* TASK INSTRUCTIONS
All the data should come back exactly as it was given.

┌─ DATASET CONTENT

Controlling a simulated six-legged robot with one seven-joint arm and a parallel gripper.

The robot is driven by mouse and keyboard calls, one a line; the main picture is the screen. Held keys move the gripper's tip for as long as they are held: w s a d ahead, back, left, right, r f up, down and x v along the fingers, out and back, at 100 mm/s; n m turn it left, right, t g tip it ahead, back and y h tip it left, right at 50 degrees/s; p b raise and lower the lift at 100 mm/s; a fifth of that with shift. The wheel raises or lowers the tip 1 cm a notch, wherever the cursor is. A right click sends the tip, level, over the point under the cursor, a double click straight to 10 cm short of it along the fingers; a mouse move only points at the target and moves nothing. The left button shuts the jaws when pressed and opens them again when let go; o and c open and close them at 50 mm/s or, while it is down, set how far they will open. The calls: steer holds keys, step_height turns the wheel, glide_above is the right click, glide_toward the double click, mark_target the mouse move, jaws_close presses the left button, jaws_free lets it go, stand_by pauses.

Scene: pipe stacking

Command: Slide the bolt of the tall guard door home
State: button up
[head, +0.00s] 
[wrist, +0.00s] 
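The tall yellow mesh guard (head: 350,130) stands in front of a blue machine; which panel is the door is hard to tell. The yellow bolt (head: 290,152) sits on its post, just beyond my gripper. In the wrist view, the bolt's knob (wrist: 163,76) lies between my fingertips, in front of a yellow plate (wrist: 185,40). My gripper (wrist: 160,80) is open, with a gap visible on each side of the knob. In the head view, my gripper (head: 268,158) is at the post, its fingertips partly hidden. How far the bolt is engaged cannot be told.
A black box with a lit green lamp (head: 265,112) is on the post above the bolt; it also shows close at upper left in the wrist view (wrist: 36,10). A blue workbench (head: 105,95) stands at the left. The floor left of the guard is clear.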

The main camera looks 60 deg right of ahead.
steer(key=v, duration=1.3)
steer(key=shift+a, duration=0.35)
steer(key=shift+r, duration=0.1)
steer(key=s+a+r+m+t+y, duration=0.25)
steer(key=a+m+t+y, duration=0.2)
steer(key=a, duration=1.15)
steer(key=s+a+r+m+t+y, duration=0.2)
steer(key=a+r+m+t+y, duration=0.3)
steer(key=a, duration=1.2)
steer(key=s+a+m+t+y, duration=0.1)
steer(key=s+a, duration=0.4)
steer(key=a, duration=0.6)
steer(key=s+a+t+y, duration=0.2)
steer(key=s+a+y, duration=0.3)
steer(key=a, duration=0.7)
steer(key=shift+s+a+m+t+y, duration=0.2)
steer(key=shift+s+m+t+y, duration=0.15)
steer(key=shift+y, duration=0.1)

└─

* RESULT BELOW
Controlling a simulated six-legged robot with one seven-joint arm and a parallel gripper.

The robot is driven by mouse and keyboard calls, one a line; the main picture is the screen. Held keys move the gripper's tip for as long as they are held: w s a d ahead, back, left, right, r f up, down and x v along the fingers, out and back, at 100 mm/s; n m turn it left, right, t g tip it ahead, back and y h tip it left, right at 50 degrees/s; p b raise and lower the lift at 100 mm/s; a fifth of that with shift. The wheel raises or lowers the tip 1 cm a notch, wherever the cursor is. A right click sends the tip, level, over the point under the cursor, a double click straight to 10 cm short of it along the fingers; a mouse move only points at the target and moves nothing. The left button shuts the jaws when pressed and opens them again when let go; o and c open and close them at 50 mm/s or, while it is down, set how far they will open. The calls: steer holds keys, step_height turns the wheel, glide_above is the right click, glide_toward the double click, mark_target the mouse move, jaws_close presses the left button, jaws_free lets it go, stand_by pauses.

Scene: pipe stacking

Command: Slide the bolt of the tall guard door home
State: button up
[head, +0.00s] 
[wrist, +0.00s] 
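The tall yellow mesh guard (head: 350,130) stands in front of a blue machine; which panel is the door is hard to tell. The yellow bolt (head: 290,152) sits on its post, just beyond my gripper. In the wrist view, the bolt's knob (wrist: 163,76) lies between my fingertips, in front of a yellow plate (wrist: 185,40). My gripper (wrist: 160,80) is open, with a gap visible on each side of the knob. In the head view, my gripper (head: 268,158) is at the post, its fingertips partly hidden. How far the bolt is engaged cannot be told.
A black box with a lit green lamp (head: 265,112) is on the post above the bolt; it also shows close at upper left in the wrist view (wrist: 36,10). A blue workbench (head: 105,95) stands at the left. The floor left of the guard is clear.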

The main camera looks 60 deg right of ahead.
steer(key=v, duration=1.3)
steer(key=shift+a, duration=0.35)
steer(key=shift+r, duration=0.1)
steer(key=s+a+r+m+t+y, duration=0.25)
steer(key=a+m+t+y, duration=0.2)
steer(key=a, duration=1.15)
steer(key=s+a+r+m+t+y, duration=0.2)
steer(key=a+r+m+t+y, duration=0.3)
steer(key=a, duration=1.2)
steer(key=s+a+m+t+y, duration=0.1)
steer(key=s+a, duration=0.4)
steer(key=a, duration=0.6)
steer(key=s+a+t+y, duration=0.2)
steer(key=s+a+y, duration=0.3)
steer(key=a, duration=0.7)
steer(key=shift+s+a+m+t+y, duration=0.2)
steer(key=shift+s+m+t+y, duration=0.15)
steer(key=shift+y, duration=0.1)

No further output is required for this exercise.